Ibnu Saad meriwayatkan bahwa Sufyan bin Abi Auja berkata bahwa suatu
kali Umar Ra berkata, ” Demi Allah, Aku tidak tahu apakah aku ini
khalifah atau Raja? Seandainya aku seorang raja, maka itu merupakan
sesuatu yang hebat!”
Lalu seseorang berkata,”Wahai Amirul Mukminin, ada perbedaan antara
khalifah dan raja. Khalifah hanya mengambil berdasarkan yang hak dan
meletakkannya pada yang hak. Alhamdulillah, engkau demikianlah adanya.
Sementara raja bertindak semena mena terhadap orang orang, merampas
harta dari si fulan dan menyerahkan ke si fulan lainnya semaunya,”
setelah mendengar itu Umar terdiam.
Umar Ra bertanya kepada Salman Ra, ” Apakah aku ini seorang raja atau khalifah?”
Salman menjawab,” Jika engkau memungut pajak dari hasil bumi kaum
muslimin senilai satu dirham saja atau kurang dari itu atau lebih,
kemudian engkau peruntukkan pada yang bukan haknya, maka engkau adalah
seorang raja, dan bukan khalifah.....
…..
Rasulullah SAW telah meletakkan kepada manusia, sesuai perintah Allah
SWT, mengenai syariat dalam perkara harta benda, mustahil ditemui lebih
adil dari sistem Islam. Dengan berdasarkan kepada syariat Islam, maka
harta benda seseorang tidak akan dipungut Negara kecuali dengan jalan
yang adil, dan seseorang pun akan memiliki sesuatu harta benda dengan
cara yang hak dan adil pula.
Sebelum muncul syariat ini, didunia tidak pernah muncul satu teori
pun yang adil dan relevan untuk mengatur perkara hak milik ini, tidak
satupun dijumpai teori hukum yang adil pula mengenai cukai.
Ketahuilah moto para pemerintah sebelum Islam (Jahiliyah) adalah cukai, sementara moto pemerintahan Islam adalah Hidayah berupa
optimalisasi zakat.
Dr Alfred J Butler menulis tentang pemerintahan Romawi di Mesir, ”
Pemerintahan Romawi di Mesir tidak punya sasaran lain kecuali merampas
harta benda milik rakyat untuk disajikan kepada penguasa sebagai harta
rampasan. Tidak pernah terlintas dalam benak mereka untuk menjadikan
pemerintahan sebagai sarana mewujudkan kemakmuran rakyat, meningkatkan
taraf hidup masyarakatnya, mendidik SDM nya atau memperbaiki urusan
sumber sumber rezeki mereka. Corak pemerintahan orang orang asing yang
hanya mengandalkan kekerasan dan tidak pernah mengenal rasa belas
kasihan kepada rakyat yang dipimpinnya.”
Beliau juga menulis tentang kondisi Persia selama dibawah dinasti
Sassania, Para pemungut cukai itu tidak jauh dari tipu daya dan merampas
harta benda rakyat dalam menaksir cukai-cukai yang harus ditunaikan.

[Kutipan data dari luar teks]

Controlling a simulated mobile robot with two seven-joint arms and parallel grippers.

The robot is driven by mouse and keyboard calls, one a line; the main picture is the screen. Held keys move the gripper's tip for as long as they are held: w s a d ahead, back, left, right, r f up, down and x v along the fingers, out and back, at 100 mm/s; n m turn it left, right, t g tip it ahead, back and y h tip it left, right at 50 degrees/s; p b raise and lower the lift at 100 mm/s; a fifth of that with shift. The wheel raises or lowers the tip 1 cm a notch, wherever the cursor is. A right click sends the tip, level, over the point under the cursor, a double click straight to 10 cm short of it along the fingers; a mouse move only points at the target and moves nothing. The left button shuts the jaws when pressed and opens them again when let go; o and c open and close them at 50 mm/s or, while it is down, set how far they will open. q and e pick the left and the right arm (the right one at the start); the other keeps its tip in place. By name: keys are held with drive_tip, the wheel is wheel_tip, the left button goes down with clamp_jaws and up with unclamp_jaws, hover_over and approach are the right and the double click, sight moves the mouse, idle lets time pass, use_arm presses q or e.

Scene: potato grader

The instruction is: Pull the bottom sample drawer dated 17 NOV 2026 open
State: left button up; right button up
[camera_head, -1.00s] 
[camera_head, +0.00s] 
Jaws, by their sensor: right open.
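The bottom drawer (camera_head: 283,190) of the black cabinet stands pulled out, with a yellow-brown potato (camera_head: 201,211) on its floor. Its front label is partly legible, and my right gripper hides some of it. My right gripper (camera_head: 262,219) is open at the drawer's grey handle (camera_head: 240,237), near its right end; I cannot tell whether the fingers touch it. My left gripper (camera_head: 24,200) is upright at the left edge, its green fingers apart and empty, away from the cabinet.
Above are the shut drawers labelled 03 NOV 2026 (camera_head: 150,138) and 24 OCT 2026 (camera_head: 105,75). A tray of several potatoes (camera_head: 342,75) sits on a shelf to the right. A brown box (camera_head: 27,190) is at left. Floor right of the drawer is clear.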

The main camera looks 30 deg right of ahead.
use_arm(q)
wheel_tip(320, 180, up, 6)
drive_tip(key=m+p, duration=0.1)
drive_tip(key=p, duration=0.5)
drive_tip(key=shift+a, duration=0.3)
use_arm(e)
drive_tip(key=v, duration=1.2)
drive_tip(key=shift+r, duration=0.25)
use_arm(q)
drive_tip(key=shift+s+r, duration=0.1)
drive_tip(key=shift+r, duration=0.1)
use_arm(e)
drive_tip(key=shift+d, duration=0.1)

Apa yang pernah dilakukan Kisra Anussyirwan dalam merenovasi sistem
kewangan pada zamannya, lebih menguntungkan kepentingan kewangan istana
daripada kepentingan rakyatnya. Rakyat jelata masih terus hidup dalam
kebodohan dan kemelaratan seperti sebelumnya. Terlebih lagi kaum petani
yang mengalami penderitaan dan kesengsaraan yang kelewat batas. Para
petani tidak diizinkan pindah dari ladang ladang kaum bangsawan,
dipekerjakan dengan kecil, serta dibebani semua pekerjaan berat.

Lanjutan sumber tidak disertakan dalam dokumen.